A different explanation for the rising relative importance of TFP can be efficiency differences with which technologies are used. These emerge when inputs are not put to their most productive use due to, for instance, distortions in labour or financial markets that prevent firms or industries from operating at the ‘production possibility frontier’. Some studies suggest that resource misallocation may be important in explaining current cross-country income variation (Hsieh and Klenow 2009). Similarly, Timmer et al. (2016) find that efficiency differences at the beginning of the 20th century (rather than applied techniques) explain labour productivity gaps between Germany and the USA in innovative industries. However, it is unclear if its relative importance has evolved since 1913. This suggests that much is not yet understood in terms of the role of resource misallocation.

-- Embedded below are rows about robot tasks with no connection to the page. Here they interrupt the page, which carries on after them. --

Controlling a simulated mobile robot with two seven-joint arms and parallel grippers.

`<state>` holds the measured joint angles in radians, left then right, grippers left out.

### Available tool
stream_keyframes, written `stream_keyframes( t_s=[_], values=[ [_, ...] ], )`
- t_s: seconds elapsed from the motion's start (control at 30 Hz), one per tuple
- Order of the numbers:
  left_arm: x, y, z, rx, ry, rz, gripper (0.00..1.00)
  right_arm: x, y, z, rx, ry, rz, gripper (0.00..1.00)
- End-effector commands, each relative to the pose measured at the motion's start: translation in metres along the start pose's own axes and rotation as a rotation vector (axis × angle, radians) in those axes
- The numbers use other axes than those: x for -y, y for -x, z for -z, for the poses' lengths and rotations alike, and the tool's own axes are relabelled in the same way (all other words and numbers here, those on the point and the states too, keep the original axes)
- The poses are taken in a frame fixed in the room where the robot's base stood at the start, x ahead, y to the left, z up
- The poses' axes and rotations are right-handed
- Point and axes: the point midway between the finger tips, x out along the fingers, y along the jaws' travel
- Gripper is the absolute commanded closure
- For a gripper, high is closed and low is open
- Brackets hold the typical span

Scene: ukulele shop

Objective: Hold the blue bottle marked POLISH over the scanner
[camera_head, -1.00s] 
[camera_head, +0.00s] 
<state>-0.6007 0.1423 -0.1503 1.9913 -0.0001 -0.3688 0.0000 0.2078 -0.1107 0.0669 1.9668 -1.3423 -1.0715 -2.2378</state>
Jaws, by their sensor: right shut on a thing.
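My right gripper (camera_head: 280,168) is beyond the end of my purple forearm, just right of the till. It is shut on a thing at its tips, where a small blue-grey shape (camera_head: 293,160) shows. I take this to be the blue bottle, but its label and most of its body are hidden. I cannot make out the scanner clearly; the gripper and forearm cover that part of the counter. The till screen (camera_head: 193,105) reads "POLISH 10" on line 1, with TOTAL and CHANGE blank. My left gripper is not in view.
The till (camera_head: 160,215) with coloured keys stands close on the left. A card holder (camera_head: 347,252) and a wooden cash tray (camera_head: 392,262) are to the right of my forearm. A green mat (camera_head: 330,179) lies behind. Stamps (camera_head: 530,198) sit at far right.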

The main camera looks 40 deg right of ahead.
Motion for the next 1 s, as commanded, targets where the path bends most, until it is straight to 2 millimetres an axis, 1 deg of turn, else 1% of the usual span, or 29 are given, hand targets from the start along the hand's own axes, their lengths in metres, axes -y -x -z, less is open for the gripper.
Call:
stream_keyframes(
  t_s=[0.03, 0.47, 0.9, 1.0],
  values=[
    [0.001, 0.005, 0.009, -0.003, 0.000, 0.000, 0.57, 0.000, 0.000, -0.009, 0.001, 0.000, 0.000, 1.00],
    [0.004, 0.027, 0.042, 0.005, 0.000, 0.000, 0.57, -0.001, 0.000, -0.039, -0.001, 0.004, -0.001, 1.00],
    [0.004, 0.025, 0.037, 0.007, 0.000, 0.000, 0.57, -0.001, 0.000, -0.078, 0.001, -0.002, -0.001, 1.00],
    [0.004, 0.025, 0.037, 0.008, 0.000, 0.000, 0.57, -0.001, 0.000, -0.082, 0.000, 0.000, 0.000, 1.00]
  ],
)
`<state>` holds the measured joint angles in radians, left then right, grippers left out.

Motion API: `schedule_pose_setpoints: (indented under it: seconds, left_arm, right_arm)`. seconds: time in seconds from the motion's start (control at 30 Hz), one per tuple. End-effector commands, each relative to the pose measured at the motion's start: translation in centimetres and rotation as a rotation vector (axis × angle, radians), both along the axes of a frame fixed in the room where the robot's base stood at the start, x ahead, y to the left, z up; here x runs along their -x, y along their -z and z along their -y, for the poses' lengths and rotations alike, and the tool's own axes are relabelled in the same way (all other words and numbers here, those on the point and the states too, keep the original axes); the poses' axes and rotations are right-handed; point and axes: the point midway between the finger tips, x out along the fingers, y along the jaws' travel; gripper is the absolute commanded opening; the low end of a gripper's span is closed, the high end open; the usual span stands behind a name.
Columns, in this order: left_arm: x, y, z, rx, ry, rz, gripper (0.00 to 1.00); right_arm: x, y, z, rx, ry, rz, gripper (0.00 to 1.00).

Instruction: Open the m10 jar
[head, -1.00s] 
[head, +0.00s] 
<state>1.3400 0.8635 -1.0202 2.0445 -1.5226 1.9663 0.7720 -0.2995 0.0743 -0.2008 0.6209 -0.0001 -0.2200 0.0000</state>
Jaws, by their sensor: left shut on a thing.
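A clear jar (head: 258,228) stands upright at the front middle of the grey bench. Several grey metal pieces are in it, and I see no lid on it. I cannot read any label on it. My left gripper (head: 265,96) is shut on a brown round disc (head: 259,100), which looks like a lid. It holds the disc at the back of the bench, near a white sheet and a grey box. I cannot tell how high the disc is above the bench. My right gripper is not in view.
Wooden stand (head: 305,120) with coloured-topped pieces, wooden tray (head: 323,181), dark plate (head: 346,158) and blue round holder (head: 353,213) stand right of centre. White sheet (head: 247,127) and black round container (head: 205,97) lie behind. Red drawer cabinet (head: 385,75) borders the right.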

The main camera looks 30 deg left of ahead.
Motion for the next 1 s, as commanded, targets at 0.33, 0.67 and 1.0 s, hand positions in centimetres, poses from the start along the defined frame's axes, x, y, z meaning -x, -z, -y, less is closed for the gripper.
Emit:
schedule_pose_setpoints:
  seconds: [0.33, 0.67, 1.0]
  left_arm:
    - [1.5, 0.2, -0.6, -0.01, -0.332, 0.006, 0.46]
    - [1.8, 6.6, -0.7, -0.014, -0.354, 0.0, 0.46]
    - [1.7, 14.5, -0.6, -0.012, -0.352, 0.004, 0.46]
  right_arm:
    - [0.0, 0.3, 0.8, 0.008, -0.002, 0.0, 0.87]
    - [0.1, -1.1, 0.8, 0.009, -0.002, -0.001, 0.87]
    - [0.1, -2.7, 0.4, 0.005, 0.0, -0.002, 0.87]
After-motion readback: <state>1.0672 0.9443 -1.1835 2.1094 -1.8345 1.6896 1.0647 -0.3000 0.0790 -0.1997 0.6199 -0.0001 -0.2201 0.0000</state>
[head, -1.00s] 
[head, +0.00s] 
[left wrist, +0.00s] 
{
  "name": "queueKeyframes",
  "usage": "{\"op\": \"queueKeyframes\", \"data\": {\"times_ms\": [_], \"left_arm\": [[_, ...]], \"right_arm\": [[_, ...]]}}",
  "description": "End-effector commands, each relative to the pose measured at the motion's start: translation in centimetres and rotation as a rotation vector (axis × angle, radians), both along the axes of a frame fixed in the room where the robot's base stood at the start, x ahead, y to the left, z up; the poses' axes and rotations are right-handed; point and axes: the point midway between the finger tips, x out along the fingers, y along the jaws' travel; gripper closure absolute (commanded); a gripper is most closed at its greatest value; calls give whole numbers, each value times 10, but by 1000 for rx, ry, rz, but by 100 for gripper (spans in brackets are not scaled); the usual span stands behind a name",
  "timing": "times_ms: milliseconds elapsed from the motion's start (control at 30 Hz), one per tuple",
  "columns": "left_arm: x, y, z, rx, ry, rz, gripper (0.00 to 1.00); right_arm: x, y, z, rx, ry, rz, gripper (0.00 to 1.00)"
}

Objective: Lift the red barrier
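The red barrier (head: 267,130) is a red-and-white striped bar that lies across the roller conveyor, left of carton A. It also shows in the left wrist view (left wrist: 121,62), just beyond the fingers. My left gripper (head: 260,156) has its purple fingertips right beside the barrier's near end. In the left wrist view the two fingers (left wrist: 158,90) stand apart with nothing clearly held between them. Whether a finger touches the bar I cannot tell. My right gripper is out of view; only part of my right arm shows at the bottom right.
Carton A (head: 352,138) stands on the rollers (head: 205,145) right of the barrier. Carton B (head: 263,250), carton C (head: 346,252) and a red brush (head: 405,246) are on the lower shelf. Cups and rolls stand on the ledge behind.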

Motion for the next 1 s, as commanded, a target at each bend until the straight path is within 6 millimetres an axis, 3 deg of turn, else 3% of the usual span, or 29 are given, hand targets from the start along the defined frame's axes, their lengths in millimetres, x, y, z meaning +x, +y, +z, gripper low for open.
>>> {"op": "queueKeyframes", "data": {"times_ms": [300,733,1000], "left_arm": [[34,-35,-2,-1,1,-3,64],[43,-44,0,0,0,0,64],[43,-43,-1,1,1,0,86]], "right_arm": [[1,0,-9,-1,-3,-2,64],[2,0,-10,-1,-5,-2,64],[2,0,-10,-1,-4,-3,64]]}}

The future of global economic inequality depends partly on whether low- and high-income countries converge. Our analyses show that capital accumulation once had the potential to reduce income gaps, but not anymore. Technological diffusion and the efficiency with which new production techniques are applied have gradually emerged as key drivers of between-country inequality, but little is known about their changing relative importance during the 20th century, and how this will play out in subsequent decades. Further historical research in this area could well be quite fruitful to understand why some countries have come to produce so much more output per worker than others, and how to address these differences in the future.